IDENTIFYING THE TARGET URL DESTINATION LINK
Most modern email programs will give you a preview of the URL you’d visit if you click on a link, and hovering the cursor over that big blue “Confirm” button offers just that in Gmail:
It’s a bit small, but the URL starts with https://bit.ly/3Bs1Dg7…
This is your second red flag: Any real email from a legit company like Venmo isn’t going to be hiding the destination URL with the bit.ly URL shortener. I know, this isn’t purporting to be “from” Venmo, but keep reading…
Can you expand it without actually clicking on the link? Yes, you can!
I’ve written about how to expand shortened URLs before, but we’ll just do it again here. Copy the URL without clicking on it with a right-click on the button:
Now we’re ready to find out more about that destination…
HOW TO EXPAND A SHORTENED URL WITHOUT CLICKING ON IT
There are a number of different services, and any bit.ly URL can be expanded automatically by appending “+” to it. I like the site ExpandURL. It prompts for a shortened URL:
Don’t worry about the explanatory text here, just notice that there’s an input box and an “EXPAND URL” button. Paste in that URL you copied off the button and click.
A ha! So this shortened URL expands to “newslettersoff.me”.
Okay, so what’s that domain all about? You can find that out too…
HOW TO IDENTIFY REPUTATION OF AN INTERNET DOMAIN
One easy tool is to just use your favorite search engine. I’ll do that with Bing, searching for “whois newslettersoff.me”:
A report on Norton Safe Web is ominous.
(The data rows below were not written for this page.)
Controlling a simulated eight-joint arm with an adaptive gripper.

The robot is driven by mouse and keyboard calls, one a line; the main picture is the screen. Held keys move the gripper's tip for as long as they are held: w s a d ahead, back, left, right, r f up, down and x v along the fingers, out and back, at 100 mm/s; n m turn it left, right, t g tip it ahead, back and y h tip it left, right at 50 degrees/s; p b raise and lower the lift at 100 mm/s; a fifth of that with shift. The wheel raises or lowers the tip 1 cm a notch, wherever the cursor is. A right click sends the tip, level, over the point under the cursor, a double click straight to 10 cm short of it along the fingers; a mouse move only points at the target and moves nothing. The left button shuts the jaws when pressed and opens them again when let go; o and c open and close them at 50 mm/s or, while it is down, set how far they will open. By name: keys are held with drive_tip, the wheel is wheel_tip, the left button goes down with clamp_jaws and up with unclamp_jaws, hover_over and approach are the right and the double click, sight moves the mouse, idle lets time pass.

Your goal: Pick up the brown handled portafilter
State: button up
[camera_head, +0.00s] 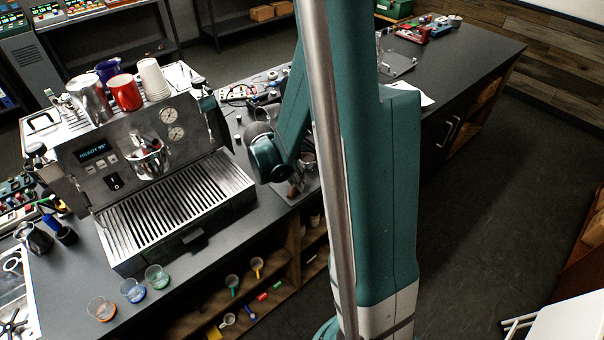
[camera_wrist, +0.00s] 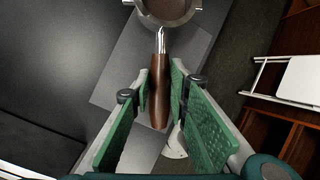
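The portafilter shows in the wrist view with a brown handle (camera_wrist: 160,92) pointing toward me and a round metal basket (camera_wrist: 168,10) at the top edge, partly cut off. My gripper (camera_wrist: 159,82) is open, its two green pads on either side of the handle with narrow gaps visible. Whether the pads touch the handle lower down is unclear. In the head view the portafilter's brown handle (camera_head: 295,188) is small beside my wrist, near the counter's front edge. My arm hides much of that spot.
The espresso machine (camera_head: 160,165) stands left of my wrist, with cups on top. Several small glass cups (camera_head: 133,290) sit on the counter in front of it. Open shelves (camera_head: 285,270) lie below. A white stool (camera_wrist: 300,80) stands on the floor at right.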

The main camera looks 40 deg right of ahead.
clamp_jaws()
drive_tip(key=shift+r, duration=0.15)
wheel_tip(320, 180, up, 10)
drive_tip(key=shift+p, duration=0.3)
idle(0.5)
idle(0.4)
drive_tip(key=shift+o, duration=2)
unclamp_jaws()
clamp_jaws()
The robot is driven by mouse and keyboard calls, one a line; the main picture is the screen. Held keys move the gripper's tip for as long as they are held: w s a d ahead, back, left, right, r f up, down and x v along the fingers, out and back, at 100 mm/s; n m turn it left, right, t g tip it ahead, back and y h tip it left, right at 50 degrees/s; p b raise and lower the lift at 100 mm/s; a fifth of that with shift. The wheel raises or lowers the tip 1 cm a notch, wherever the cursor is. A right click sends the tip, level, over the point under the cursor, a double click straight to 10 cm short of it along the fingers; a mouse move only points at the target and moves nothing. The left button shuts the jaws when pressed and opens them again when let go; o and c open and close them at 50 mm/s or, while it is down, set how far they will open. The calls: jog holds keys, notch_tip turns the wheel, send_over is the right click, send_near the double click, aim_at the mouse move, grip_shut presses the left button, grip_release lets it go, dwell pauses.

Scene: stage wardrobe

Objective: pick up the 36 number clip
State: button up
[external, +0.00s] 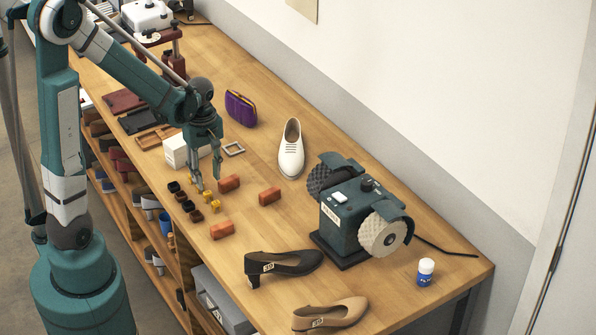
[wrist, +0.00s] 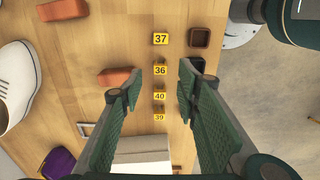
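The 36 number clip (wrist: 160,71) is a small yellow block with a dark number, second from the top in a column of yellow clips in the wrist view. The 37 clip (wrist: 161,39) is above it; the 40 clip (wrist: 159,96) and the 39 clip (wrist: 159,117) are below. My gripper (wrist: 159,77) is open, with one green fingertip left of the 36 clip and one right, apart from it. In the external view my gripper (external: 206,182) points down over the yellow clips (external: 212,200), whose numbers are unreadable there. Its height above them is unclear.
Small dark cups (external: 188,206) stand close beside the clips. Orange blocks (external: 269,195) lie on the other side, one (wrist: 114,76) near my left finger. A white box (external: 176,151) and a white shoe (external: 291,149) are farther back.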

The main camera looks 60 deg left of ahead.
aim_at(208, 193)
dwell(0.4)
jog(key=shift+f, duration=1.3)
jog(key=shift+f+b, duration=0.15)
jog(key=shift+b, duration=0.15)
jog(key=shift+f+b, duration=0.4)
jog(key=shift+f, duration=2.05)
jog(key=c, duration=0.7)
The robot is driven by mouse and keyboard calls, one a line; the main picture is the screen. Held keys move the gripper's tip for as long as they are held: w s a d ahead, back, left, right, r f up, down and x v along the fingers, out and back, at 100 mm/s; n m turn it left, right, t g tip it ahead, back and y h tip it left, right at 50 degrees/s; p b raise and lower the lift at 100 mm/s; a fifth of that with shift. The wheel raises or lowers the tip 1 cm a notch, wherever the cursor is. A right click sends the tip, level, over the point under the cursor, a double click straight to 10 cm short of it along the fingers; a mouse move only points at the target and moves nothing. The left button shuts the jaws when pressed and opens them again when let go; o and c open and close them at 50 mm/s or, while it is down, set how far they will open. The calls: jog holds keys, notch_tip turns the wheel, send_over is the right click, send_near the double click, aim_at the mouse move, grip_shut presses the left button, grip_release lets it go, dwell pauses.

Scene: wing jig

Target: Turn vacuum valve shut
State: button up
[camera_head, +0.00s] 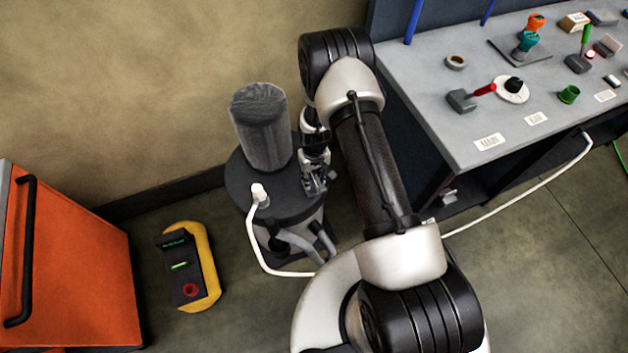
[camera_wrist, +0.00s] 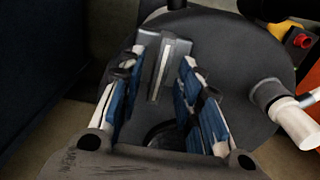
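The vacuum valve seems to be the dark grey handle (camera_wrist: 176,47) with a pale line along it, seen in the wrist view on top of a round dark drum (camera_wrist: 228,62). In the head view the drum (camera_head: 240,190) stands on the floor beside the bench, and my gripper hides the valve. My gripper (camera_head: 315,186) is low over the drum's right side. In the wrist view the blue-padded fingers of my gripper (camera_wrist: 164,72) are apart, with the handle between and just beyond their tips. I cannot tell whether either finger touches it.
A grey cylinder (camera_head: 260,128) rises from the drum. A white hose fitting (camera_head: 259,192) sits at its front. A yellow-and-black unit (camera_head: 205,265) lies on the floor, and an orange cabinet (camera_head: 75,265) stands left. The grey bench (camera_head: 440,85) with several tools is at right.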

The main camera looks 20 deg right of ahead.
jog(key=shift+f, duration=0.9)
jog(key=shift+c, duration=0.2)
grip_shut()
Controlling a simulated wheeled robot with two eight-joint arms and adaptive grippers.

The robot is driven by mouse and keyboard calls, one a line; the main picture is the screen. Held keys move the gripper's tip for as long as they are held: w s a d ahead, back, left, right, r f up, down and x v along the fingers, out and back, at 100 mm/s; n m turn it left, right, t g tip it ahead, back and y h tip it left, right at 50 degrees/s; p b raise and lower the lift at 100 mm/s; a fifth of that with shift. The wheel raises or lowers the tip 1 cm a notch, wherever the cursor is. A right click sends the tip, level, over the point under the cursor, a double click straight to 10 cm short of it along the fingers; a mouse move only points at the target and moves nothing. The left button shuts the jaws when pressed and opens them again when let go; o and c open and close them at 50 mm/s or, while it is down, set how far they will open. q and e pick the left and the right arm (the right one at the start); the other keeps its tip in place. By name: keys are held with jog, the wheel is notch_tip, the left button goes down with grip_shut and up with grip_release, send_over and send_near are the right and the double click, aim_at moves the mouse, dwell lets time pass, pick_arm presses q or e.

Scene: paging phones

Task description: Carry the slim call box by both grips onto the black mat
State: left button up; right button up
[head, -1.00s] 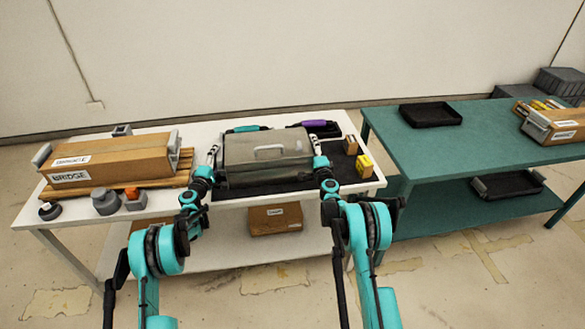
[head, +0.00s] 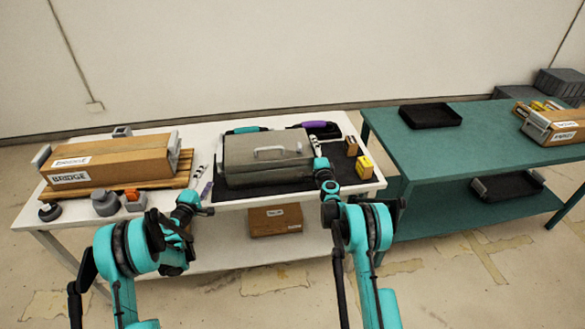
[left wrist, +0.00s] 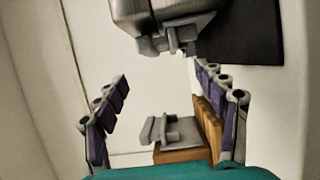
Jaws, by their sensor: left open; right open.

You can jump to the Norton Safe Web site directly, if you want to sidestep this search step, by going to safeweb.norton.com. Here’s what it reports:
“This is a known dangerous web page. It is highly recommended that you do NOT visit this page.”
I’m pretty sure that’s enough to convince you that this isn’t anything legitimate or trustworthy. You’re not getting $500 via Venmo or any other channel. Sorry.
WHAT IF YOU CLICKED?
Turns out that most of the modern Web browsers would protect you if you did get suckered and click…
And if you had a browser that didn’t offer up any protection (probably time to switch, if so), here’s where you’d ultimately end up:
So what’s going on here? Well, surprisingly, it’s not asking you to “log in to your Venmo account to confirm your winnings”, as I expected, but it’s still scammy; you share your email address, they then sell it to list harvesters and you get MORE spam and scams. After all, this one worked, why wouldn’t others work on you too? Ugh.
The long and short of it is that vigilance and skepticism are your best defense in an age where spammers can be using AI-based software and build intricate paths to protect their identity. You haven’t won a trip, that anonymous beautiful woman doesn’t want to spend the night, and you’re not going to get millions from a disaffected member of the military or foreign widow!
Pro Tip: I’ve been writing about online scams for many years. Please check out my spam, scams and security help area while you’re visiting. Thanks!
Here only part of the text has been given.